Lundi soir, la salle était pleine à craquer. Sur les visages, l’émotion le disputait à l’émerveillement. Lorsque la silhouette d’Abdelhalim Hafez s’est matérialisée, au milieu des musiciens, les applaudissements ont jailli comme un cri du cœur. Les premières notes de « El Maa’ Wal Khodra », chanson hommage au Maroc, ont suffi pour installer une atmosphère suspendue, où les souvenirs s’invitaient au présent.

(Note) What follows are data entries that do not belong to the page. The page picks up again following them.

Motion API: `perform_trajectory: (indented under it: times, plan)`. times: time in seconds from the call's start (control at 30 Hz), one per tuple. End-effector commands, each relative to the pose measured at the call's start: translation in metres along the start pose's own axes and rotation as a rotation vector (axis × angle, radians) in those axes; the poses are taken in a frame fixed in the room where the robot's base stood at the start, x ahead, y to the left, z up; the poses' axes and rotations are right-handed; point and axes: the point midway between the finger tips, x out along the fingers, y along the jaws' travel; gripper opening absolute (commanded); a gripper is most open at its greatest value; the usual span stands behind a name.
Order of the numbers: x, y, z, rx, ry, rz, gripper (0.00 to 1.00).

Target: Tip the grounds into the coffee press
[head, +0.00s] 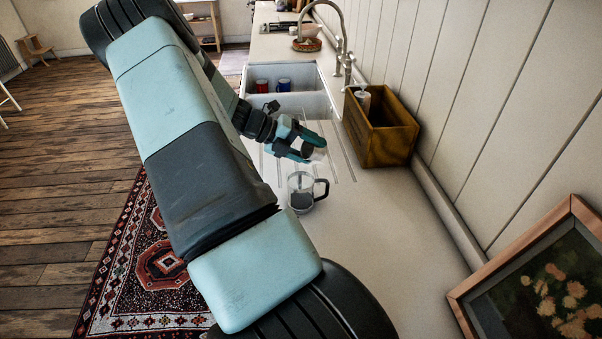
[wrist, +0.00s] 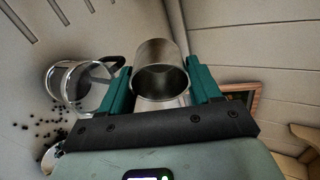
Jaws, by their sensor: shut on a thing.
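My gripper (head: 303,146) is shut on a grey metal cup (wrist: 160,68), which sits between its two teal fingers in the wrist view. The cup's open mouth shows in that view; I see no grounds in the visible part of its inside. In the head view the cup is a small pale shape, held above the counter just behind the coffee press. The glass coffee press (head: 301,186) stands on the counter with its dark handle to the right; its lower part looks dark. It also shows left of the cup in the wrist view (wrist: 76,86). Dark grains (wrist: 40,132) lie scattered on the counter beside the press.
A wooden box (head: 380,128) stands against the wall, right of my gripper. The white sink (head: 285,104) with a red and a blue mug lies beyond. A framed flower picture (head: 535,280) leans at the near right. The counter (head: 385,230) right of the press is clear.

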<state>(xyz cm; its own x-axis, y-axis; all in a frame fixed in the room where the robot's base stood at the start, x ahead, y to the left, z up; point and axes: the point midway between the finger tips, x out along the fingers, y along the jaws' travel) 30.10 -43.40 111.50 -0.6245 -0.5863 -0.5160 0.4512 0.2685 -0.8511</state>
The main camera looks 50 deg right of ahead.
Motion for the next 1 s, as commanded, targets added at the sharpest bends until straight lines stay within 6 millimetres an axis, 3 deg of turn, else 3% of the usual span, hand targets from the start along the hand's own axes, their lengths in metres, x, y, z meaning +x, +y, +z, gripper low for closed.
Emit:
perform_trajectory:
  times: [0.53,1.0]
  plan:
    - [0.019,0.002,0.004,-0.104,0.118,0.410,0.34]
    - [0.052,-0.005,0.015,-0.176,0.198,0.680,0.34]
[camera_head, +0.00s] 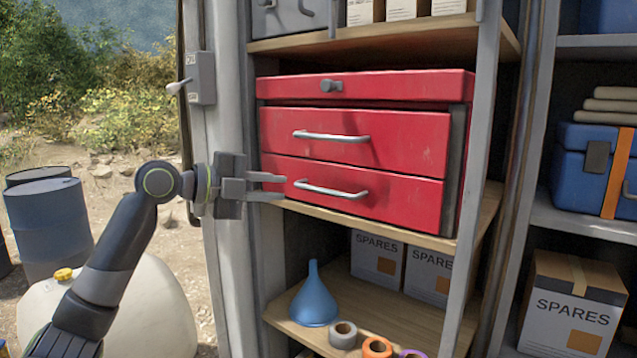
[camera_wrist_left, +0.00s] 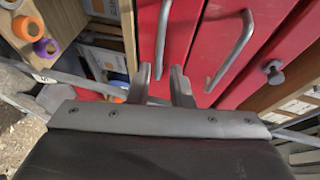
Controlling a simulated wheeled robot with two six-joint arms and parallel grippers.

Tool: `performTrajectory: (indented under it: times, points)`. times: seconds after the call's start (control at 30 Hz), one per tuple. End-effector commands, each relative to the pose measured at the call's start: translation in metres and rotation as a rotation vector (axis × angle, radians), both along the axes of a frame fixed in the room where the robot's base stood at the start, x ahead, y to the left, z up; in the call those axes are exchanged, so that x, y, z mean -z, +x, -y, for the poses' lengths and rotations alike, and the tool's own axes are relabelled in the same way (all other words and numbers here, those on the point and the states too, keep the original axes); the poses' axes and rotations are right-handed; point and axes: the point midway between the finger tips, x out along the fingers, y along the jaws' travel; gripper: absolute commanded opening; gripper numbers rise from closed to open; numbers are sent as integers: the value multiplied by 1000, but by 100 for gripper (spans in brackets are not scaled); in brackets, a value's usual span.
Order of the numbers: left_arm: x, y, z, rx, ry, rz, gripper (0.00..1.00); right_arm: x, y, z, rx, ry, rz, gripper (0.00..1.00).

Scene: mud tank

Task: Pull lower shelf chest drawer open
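The red drawer chest (camera_head: 365,86) stands on a wooden shelf, with a knob on its lid and two drawers below. The lower drawer (camera_head: 400,202) looks closed and has a silver bar handle (camera_head: 330,189). My left gripper (camera_head: 280,187) is just left of that handle, its two fingers apart and pointing at the handle's left end. In the left wrist view the open fingers (camera_wrist_left: 160,84) have the end of the lower handle (camera_wrist_left: 163,35) in line between them; contact cannot be told. The upper drawer's handle (camera_wrist_left: 234,50) is to their right. My right gripper is not in view.
A grey cabinet post (camera_head: 232,120) with a switch box (camera_head: 199,80) stands close to my left gripper. Below are a blue funnel (camera_head: 314,298), tape rolls (camera_head: 377,347) and spares boxes (camera_head: 377,259). Another post (camera_head: 477,150) stands right of the chest. Space before the drawers looks clear.

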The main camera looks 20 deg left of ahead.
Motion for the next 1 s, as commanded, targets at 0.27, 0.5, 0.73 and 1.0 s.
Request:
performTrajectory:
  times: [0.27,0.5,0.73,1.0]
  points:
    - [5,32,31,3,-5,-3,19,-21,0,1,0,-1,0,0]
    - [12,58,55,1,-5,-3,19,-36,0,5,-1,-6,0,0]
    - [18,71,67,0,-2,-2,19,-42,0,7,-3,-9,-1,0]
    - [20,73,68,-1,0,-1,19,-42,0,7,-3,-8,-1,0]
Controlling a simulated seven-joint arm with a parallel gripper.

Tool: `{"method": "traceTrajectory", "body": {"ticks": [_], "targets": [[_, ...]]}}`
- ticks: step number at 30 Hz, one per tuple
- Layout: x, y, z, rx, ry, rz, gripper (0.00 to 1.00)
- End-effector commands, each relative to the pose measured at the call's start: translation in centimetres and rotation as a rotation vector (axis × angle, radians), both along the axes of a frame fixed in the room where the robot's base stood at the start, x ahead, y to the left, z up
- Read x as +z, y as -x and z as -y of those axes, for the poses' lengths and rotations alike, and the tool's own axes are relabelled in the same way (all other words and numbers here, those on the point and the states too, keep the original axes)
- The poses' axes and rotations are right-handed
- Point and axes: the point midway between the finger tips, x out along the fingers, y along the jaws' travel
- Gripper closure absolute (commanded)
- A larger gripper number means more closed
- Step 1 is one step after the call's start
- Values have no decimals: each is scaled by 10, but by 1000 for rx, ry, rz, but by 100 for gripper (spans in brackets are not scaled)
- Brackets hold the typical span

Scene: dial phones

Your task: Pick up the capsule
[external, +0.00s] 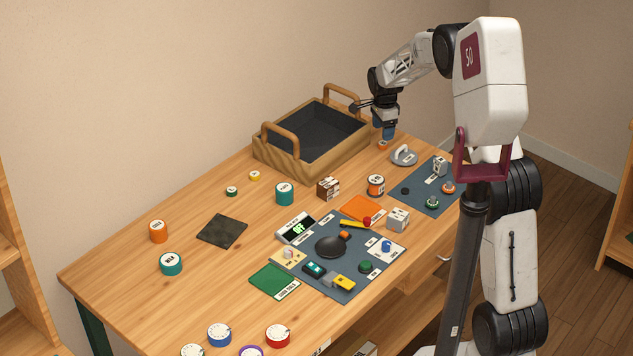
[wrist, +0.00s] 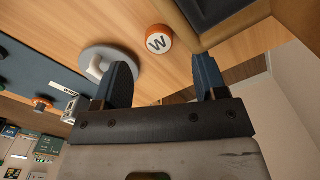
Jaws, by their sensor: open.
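No label marks out the capsule, so I cannot tell for sure which object it is. A small orange round piece with a white top marked W (wrist: 158,40) lies on the table beyond my gripper's fingertips in the wrist view. It also shows as a small orange piece (external: 382,145) just under my gripper in the external view. My gripper (external: 388,133) points down above the table's back right part. Its two blue fingers (wrist: 164,68) are spread with nothing between them. The W piece appears apart from both fingers.
A wooden tray with handles (external: 277,160) stands to the left of my gripper. A grey disc with a white handle (external: 403,155) lies close on the right. Several round capped pieces, such as a teal one (external: 284,194), and control panels (external: 345,282) spread over the table (external: 120,260).

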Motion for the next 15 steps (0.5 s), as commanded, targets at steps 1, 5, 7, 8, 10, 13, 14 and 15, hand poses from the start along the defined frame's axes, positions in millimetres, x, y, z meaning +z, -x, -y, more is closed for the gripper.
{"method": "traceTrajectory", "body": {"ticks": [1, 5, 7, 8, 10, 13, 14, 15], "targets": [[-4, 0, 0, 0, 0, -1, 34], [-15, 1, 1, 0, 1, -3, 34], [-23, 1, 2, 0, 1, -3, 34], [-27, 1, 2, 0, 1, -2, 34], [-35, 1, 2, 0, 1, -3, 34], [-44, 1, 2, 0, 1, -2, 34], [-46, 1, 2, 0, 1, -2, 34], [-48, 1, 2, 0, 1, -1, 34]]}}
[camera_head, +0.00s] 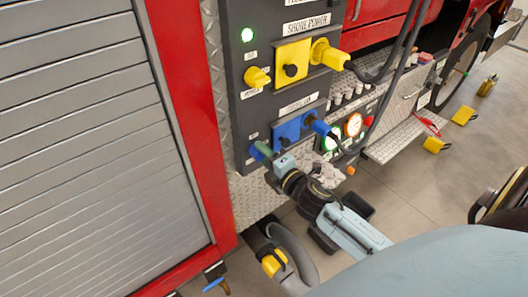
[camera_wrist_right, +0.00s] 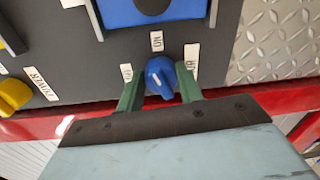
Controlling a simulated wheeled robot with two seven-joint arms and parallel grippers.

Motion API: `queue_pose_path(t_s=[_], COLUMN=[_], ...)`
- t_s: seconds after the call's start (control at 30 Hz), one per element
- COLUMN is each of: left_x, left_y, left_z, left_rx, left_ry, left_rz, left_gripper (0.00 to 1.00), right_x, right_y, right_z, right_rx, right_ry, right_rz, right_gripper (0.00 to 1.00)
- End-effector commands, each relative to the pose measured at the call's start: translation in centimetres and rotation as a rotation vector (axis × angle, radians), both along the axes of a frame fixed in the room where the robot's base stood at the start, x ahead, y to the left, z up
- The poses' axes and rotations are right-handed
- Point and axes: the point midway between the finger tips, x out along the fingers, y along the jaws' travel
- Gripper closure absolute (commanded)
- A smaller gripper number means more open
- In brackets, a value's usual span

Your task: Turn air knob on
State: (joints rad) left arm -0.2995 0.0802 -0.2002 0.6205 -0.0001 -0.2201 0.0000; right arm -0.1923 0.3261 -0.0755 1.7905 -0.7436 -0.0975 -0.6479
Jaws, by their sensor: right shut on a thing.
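The small blue air knob (camera_wrist_right: 160,76) sits on the dark panel (camera_wrist_right: 70,50) under a blue socket cover (camera_wrist_right: 150,10). A white line shows on the knob's face. An "ON" label is beside it, and two more labels are partly hidden by the fingers. My right gripper (camera_wrist_right: 160,90) has its green fingers on both sides of the knob and is shut on it. In the head view my right gripper (camera_head: 263,151) reaches the lower left of the panel and mostly hides the knob. My left gripper is not in view.
Above are a yellow knob (camera_head: 257,77), a yellow shore power cover (camera_head: 292,62) and a yellow plug (camera_head: 328,54) with a cable. A blue plug (camera_head: 319,126) sits right of my gripper. Gauges (camera_head: 353,125) and a step (camera_head: 395,137) lie further right.

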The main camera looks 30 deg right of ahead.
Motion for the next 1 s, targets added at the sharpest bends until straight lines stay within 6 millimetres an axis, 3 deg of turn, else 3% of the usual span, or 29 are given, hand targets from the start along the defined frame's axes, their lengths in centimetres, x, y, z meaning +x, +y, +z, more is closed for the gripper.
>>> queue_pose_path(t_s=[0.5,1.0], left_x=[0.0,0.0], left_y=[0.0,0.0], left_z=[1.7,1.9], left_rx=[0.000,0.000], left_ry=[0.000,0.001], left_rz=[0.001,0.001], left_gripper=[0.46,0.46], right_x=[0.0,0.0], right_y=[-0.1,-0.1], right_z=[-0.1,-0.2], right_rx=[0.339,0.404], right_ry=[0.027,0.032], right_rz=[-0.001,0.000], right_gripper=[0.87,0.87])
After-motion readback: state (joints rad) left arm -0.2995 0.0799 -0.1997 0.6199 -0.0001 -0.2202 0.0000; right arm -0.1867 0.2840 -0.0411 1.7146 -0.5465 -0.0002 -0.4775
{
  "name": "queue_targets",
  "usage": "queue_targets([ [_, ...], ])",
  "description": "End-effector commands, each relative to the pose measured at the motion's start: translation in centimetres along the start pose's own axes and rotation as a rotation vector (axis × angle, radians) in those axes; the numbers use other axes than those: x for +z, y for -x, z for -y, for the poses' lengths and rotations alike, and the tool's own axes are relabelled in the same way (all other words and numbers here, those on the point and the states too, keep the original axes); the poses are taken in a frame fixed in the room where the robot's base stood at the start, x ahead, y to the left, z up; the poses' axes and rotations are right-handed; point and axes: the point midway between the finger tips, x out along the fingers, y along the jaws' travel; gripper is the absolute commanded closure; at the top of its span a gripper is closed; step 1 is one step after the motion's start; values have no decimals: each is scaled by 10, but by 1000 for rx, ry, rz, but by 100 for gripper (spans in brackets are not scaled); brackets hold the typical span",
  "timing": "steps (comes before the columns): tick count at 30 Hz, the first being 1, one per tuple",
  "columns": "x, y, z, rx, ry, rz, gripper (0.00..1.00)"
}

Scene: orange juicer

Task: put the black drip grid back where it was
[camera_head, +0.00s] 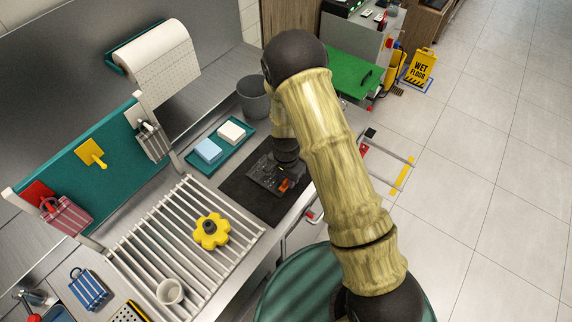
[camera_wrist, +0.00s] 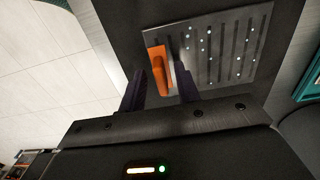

Le travail de reconstitution était d’un réalisme saisissant. Chaque geste, chaque expression, chaque inclinaison du visage semblait familier. Le port de tête, les mouvements des bras, la manière de s’adresser à l’orchestre ou de jouer avec les silences, tout évoquait ce magnétisme intact qui faisait de lui une icône.
À mesure que résonnaient « Bahebek », « Awel Mara », « Gana El Hawa » ou encore « Asmar ya Smarani », le public entonnait les paroles, emporté par un mélange de ferveur et de nostalgie. Il ne s’agissait plus d’un simple concert, mais d’une communion. Le passé reprenait corps, l’émotion était brute, presque palpable.
L’orchestre, présent sur scène, dialoguait avec l’image virtuelle dans une scénographie millimétrée. L’ensemble offrait un hommage vibrant à celui que l’on surnommait le « Rossignol brun », dont la voix continue de résonner dans la mémoire collective du monde arabe.
Après l’hologramme d’Oum Kalthoum présenté l’an dernier, Mawazine poursuit son exploration audacieuse de la technologie au service de la mémoire musicale. En donnant une nouvelle vie à ces géants de la chanson, le festival transforme la nostalgie en expérience vivante.
Pour sa vingtième édition, placée sous le Haut Patronage du Roi Mohammed VI, Mawazine confirme ainsi sa capacité à allier innovation et héritage. Du 20 au 28 juin, Rabat et Salé accueillent une programmation dense, où se mêlent rythmes du monde et voix du passé retrouvées.